Brown was born in Chester District, South Carolina, on May 31, 1813,
and migrated to Copiah County in 1823. Brown attended Jefferson College
and Mississippi College and then read law with Ephraim G. Peyton. After
serving two terms in the state legislature, Brown was elected to the U.
S. Congress when he was only twenty-four years old; five years later he
was elected circuit judge as a Democrat in a predominantly Whig district.
In 1843, at age thirty-one, he was elected governor.
Governor Brown was a strong advocate of public education and tried, unsuccessfully,
to establish a statewide system of free schools. He was more successful,
however, in his effort to establish a state university. In 1844 Governor
Brown signed the charter establishing the University of Mississippi at
Oxford. The university opened in 1848.
After he was elected to the United States Senate, Brown became one of
the most ardent defenders of states’ rights and was one of the South’s
first advocates of secession. After Mississippi seceded and joined the
Confederate States of America, Brown resigned his U.S. Senate seat and
organized a military company known as Brown’s Rifles. Brown was
stationed briefly in Virginia before his election as one of Mississippi’s
two members in the Confederate Senate where he served until the end of
the Civil War.
After the fall of Vicksburg on July 4, 1863, Brown and other leaders,
realizing that the South would not win the Civil War, advocated an immediate
settlement and a negotiated peace treaty. Neither Mississippi nor the
Confederate States of America would accept that suggestion, and the war
continued for two more years. After the war was finally over, Brown advised
the people of Mississippi to accept the consequences of military defeat
and the emancipation of the state’s former slaves.

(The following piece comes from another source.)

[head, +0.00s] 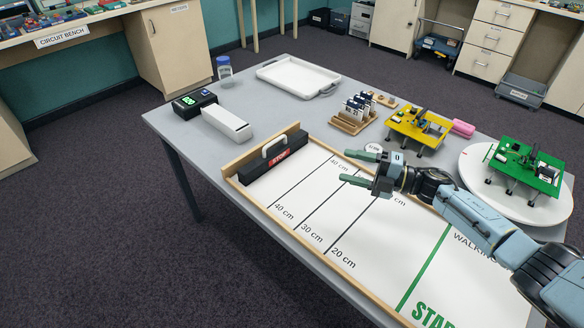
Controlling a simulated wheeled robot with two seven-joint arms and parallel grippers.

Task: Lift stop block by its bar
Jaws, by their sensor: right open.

Governor Brown retired from public life after the Civil War and spent
his last years practicing law. He died at his home in Terry, Mississippi,
near Jackson, on June 12, 1880.
David Sansing, Ph.D., is history professor emeritus, University of
Mississippi.
Posted December 2003
Sources:
Biographical Directory of the United States Congress (1950),
897.
Mississippi Official and Statistical Register (1912), 60.
Ranck, James B. Albert Gallatin Brown: Radical Southern Nationalist.
New York, 1837.
Rowland, Dunbar. Mississippi Comprising Sketches in Cyclopedic Form
I. 310-319.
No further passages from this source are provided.